Each line holding the word "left" counts once; give the total and nothing more.
═══
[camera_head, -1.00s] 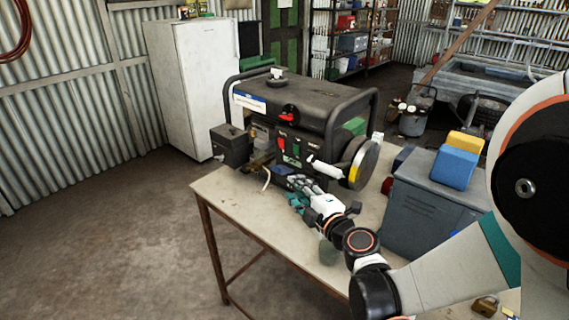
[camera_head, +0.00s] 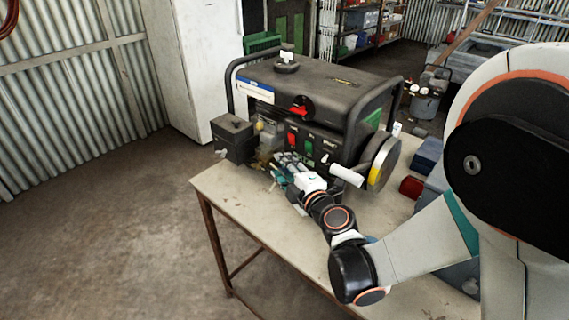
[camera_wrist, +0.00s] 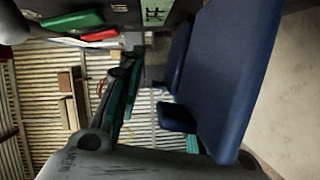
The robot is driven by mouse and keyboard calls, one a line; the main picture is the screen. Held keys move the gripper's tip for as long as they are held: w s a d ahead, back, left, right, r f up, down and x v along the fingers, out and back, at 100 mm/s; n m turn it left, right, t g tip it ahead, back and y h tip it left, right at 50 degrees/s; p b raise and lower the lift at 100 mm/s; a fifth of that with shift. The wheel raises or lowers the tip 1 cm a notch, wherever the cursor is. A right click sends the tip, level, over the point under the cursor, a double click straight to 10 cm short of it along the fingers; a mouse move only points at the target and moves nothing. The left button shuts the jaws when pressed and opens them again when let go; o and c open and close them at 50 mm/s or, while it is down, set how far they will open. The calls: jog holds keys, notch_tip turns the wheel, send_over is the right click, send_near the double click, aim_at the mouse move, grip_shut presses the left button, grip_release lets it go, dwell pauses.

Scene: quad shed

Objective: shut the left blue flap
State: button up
═══
## Written solution
2